- [Dataset]:
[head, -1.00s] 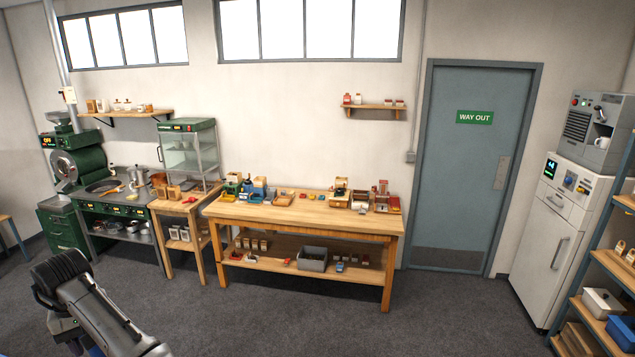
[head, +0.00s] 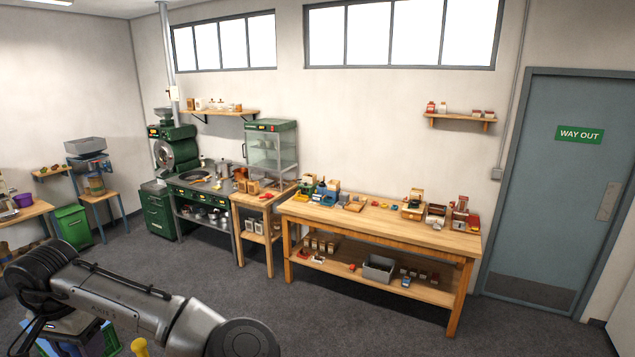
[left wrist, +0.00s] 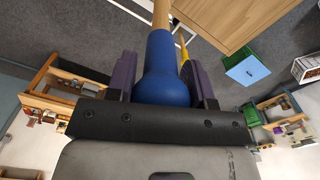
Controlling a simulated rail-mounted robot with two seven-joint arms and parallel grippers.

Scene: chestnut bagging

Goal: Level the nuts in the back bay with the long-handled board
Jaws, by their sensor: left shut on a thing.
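In the left wrist view my left gripper (left wrist: 163,76) is shut on the thick blue grip (left wrist: 166,88) of a pole, with one purple finger on each side. The pale wooden shaft (left wrist: 160,14) runs on from the grip and out of the top of the picture. This looks like the long-handled board, but its board end is out of view. In the head view only links of my left arm show at the lower left, not its jaws. My right gripper is in neither view. I cannot make out the back bay or its nuts.
A yellow rod (left wrist: 183,52) shows behind the grip. In the head view a long workbench (head: 390,226), a green roaster (head: 175,160) and a door (head: 562,180) line the wall. Grey floor before the bench is clear.

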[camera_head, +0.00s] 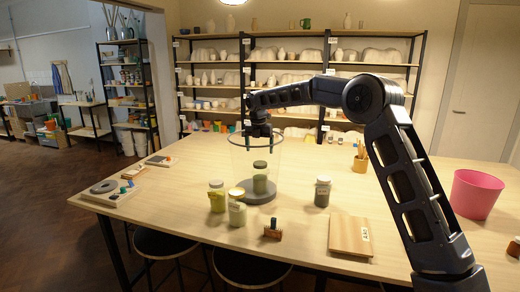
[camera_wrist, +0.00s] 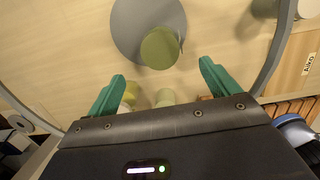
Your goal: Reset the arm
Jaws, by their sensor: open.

- [The request]:
Omit the pictures. Output every record above word for word.

- [Exercise output]:
[head, -1.00s] 
[head, +0.00s] 
[left wrist, +0.00s] 
Controlling a simulated rail-mounted robot with two seven-joint arms and parallel grippers.

Scene: chestnut bagging

Goal: Level the nuts in the back bay with the long-handled board
Jaws, by their sensor: left shut on a thing.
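In the left wrist view my left gripper (left wrist: 163,76) is shut on the thick blue grip (left wrist: 166,88) of a pole, with one purple finger on each side. The pale wooden shaft (left wrist: 160,14) runs on from the grip and out of the top of the picture. This looks like the long-handled board, but its board end is out of view. In the head view only links of my left arm show at the lower left, not its jaws. My right gripper is in neither view. I cannot make out the back bay or its nuts.
A yellow rod (left wrist: 183,52) shows behind the grip. In the head view a long workbench (head: 390,226), a green roaster (head: 175,160) and a door (head: 562,180) line the wall. Grey floor before the bench is clear.

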[camera_head, +0.00s] 
[camera_wrist, +0.00s] 
Your goal: Reset the arm
Jaws, by their sensor: open.

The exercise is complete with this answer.